Saturday, April 28, 2012

My Very Own Doppelgänger


So, today I think I encountered by my very own doppelgänger.  In fact, I think I woke up as her and couldn't become myself at all today no matter how much I tried.  It was strange.

I woke up at my usual hour, which lately is 7:27 am.  On the dot.  But when I got up, I didn't feel like myself.  I ate potato chips for breakfast instead of an omelet.  I didn't want coffee until 11 a.m. even though I usually want it right away.  Then, I spent the day taking pleasure in doing super mundane activities like opening my mail that hasn't been opened since February and vacuuming my rugs.  I even obsessed over creating files and started posting a bunch of my belongings on Craigs List without giving a second thought to my attachments to my lamps and bookcases.  If you don't know me well enough to know that this is out of character, let me assure you, none of these are activities that I would usually engage in of my own volition.
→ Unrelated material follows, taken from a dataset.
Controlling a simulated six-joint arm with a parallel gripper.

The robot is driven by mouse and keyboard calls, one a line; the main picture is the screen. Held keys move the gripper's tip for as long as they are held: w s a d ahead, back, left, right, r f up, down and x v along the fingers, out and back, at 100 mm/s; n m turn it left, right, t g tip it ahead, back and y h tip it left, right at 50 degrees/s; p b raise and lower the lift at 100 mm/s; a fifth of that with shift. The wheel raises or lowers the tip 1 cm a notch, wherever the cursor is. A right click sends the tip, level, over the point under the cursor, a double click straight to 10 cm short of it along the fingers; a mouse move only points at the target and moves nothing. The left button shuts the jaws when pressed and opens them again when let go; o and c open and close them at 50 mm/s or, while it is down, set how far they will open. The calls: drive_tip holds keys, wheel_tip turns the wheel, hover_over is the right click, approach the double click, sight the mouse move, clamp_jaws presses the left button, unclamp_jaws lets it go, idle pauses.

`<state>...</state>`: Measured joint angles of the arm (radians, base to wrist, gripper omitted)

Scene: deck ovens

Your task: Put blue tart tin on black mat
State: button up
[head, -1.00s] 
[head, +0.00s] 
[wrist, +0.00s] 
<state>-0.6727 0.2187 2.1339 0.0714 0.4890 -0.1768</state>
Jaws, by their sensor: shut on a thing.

Then, I had to go to work today for an event from 2-8 p.m.  And things, from the get go, did not start out normally.  I was calm rather than agitated.  I laughed at my personal misery.  And then, shit hit the fan.  I couldn't stop myself.  I made inappropriate comments all evening long about how being a good bureaucrat meant that I couldn't order a drink for a participant, he/she would have to get it him/herself.  I made friends with the least likely people to have money.  I offered to make t-shirts for people who felt uncomfortable wearing suits and laughed in my boss's face as he asked for my help and I simply said "I'm sorry; I can't take responsibility for that."  It was very strange.  It felt amazing.  And yet, I don't feel like it was me at all.

Now that I'm home, I feel a certain sense of dread about my behavior.  I feel like although everything I did is perfectly within the bounds of protocol at the university, I acted precisely within those bounds and thus, not as myself.  And yet, I am thoroughly amused by it.  I am so surprised by this because even just yesterday I was so enraged/outraged by my workplace.  And yet, so suddenly, I've shifted and become apathetic.  

This feeling was compounded by the fact that as I cleaned out my files earlier this morning, I came across two significant creative writing pieces that I wrote in 2009 -- a year that was highly creative for me.  I was surprised at my wit in the two dramatic stories I wrote and had actually forgotten that I had written them...I mean, I remembered writing two stories, but I had totally forgotten the depth of the pieces.  I didn't recognize myself as an author.  Today that creative, ironic person re-emerged with a vengeance.  Wreaking havoc on the precarious formalities of my current life.  And it felt amazing.